▼
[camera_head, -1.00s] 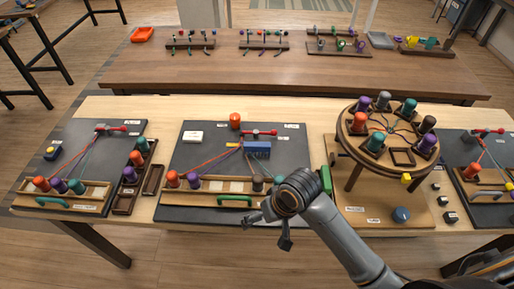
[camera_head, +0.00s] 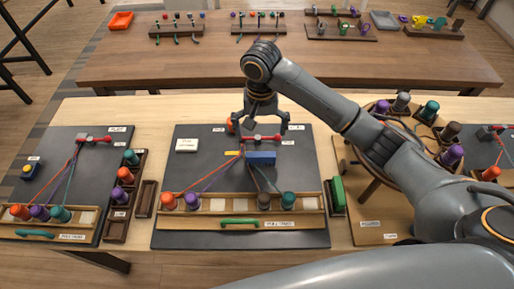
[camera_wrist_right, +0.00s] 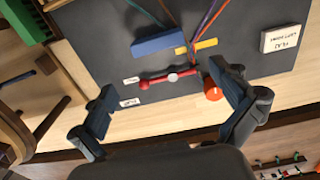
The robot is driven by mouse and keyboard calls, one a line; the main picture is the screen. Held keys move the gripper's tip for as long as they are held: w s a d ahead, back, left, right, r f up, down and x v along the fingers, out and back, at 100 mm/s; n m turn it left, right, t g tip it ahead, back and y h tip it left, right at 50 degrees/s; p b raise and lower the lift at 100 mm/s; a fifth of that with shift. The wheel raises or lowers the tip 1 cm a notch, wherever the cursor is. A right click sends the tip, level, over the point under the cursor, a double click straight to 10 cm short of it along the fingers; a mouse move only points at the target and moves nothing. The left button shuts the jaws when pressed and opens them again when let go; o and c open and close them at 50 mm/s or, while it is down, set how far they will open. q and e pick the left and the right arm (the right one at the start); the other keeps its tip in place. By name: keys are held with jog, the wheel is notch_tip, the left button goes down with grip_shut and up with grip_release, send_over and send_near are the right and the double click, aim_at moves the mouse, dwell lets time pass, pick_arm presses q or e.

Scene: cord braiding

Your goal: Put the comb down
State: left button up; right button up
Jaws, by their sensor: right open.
▲
* Aim *
Show every line from the listing above in which the string "open" appears.

* Exercise solution *
The robot is driven by mouse and keyboard calls, one a line; the main picture is the screen. Held keys move the gripper's tip for as long as they are held: w s a d ahead, back, left, right, r f up, down and x v along the fingers, out and back, at 100 mm/s; n m turn it left, right, t g tip it ahead, back and y h tip it left, right at 50 degrees/s; p b raise and lower the lift at 100 mm/s; a fifth of that with shift. The wheel raises or lowers the tip 1 cm a notch, wherever the cursor is. A right click sends the tip, level, over the point under the cursor, a double click straight to 10 cm short of it along the fingers; a mouse move only points at the target and moves nothing. The left button shuts the jaws when pressed and opens them again when let go; o and c open and close them at 50 mm/s or, while it is down, set how far they will open. q and e pick the left and the right arm (the right one at the start); the other keeps its tip in place. By name: keys are held with jog, the wheel is notch_tip, the left button goes down with grip_shut and up with grip_release, send_over and send_near are the right and the double click, aim_at moves the mouse, dwell lets time pass, pick_arm presses q or e.
Jaws, by their sensor: right open.

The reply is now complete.